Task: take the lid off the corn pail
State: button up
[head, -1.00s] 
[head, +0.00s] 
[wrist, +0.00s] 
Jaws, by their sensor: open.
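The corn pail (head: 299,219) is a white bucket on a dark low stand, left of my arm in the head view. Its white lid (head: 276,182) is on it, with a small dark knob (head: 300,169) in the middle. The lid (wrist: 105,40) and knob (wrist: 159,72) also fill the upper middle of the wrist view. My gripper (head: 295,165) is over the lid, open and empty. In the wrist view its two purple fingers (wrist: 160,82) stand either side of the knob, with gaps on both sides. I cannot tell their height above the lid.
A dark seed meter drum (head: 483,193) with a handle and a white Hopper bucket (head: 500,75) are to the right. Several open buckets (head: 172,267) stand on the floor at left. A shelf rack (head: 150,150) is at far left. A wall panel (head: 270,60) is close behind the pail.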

**WHAT IS EXPECTED:**
All of the data must be returned exactly.

**SOLUTION TO THIS TASK:**
Task: take the lid off the corn pail
State: button up
[head, -1.00s] 
[head, +0.00s] 
[wrist, +0.00s] 
Jaws, by their sensor: open.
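The corn pail (head: 299,219) is a white bucket on a dark low stand, left of my arm in the head view. Its white lid (head: 276,182) is on it, with a small dark knob (head: 300,169) in the middle. The lid (wrist: 105,40) and knob (wrist: 159,72) also fill the upper middle of the wrist view. My gripper (head: 295,165) is over the lid, open and empty. In the wrist view its two purple fingers (wrist: 160,82) stand either side of the knob, with gaps on both sides. I cannot tell their height above the lid.
A dark seed meter drum (head: 483,193) with a handle and a white Hopper bucket (head: 500,75) are to the right. Several open buckets (head: 172,267) stand on the floor at left. A shelf rack (head: 150,150) is at far left. A wall panel (head: 270,60) is close behind the pail.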

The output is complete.